# Material provided:
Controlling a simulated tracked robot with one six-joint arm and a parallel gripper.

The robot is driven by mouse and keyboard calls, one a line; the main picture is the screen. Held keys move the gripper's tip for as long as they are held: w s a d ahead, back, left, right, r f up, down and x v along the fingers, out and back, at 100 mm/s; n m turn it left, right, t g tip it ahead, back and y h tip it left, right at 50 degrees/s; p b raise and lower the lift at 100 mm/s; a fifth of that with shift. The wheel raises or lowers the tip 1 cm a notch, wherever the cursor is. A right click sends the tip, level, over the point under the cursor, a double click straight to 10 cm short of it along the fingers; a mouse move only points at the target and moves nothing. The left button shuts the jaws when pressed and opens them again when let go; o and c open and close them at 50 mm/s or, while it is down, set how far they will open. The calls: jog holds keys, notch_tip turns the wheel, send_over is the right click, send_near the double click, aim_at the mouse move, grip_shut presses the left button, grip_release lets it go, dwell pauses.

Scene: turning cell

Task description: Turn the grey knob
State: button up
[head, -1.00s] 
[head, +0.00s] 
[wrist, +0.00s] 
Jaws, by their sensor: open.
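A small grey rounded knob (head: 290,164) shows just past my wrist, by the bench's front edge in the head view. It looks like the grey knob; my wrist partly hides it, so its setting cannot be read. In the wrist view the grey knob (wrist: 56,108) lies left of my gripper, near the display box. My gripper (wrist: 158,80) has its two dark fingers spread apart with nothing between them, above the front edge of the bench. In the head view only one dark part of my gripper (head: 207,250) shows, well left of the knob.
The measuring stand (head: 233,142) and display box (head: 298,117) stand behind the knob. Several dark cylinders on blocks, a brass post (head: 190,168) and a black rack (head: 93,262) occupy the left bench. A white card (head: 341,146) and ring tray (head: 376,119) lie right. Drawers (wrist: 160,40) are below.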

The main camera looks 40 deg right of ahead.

# What is needed:
Up to and including the line with "Scene: turning cell", repeat the data exactly, starting from its first line; nothing else belongs in the response.

# Exercise response:
Controlling a simulated tracked robot with one six-joint arm and a parallel gripper.

The robot is driven by mouse and keyboard calls, one a line; the main picture is the screen. Held keys move the gripper's tip for as long as they are held: w s a d ahead, back, left, right, r f up, down and x v along the fingers, out and back, at 100 mm/s; n m turn it left, right, t g tip it ahead, back and y h tip it left, right at 50 degrees/s; p b raise and lower the lift at 100 mm/s; a fifth of that with shift. The wheel raises or lowers the tip 1 cm a notch, wherever the cursor is. A right click sends the tip, level, over the point under the cursor, a double click straight to 10 cm short of it along the fingers; a mouse move only points at the target and moves nothing. The left button shuts the jaws when pressed and opens them again when let go; o and c open and close them at 50 mm/s or, while it is down, set how far they will open. The calls: jog holds keys, notch_tip turns the wheel, send_over is the right click, send_near the double click, aim_at the mouse move, grip_shut presses the left button, grip_release lets it go, dwell pauses.

Scene: turning cell

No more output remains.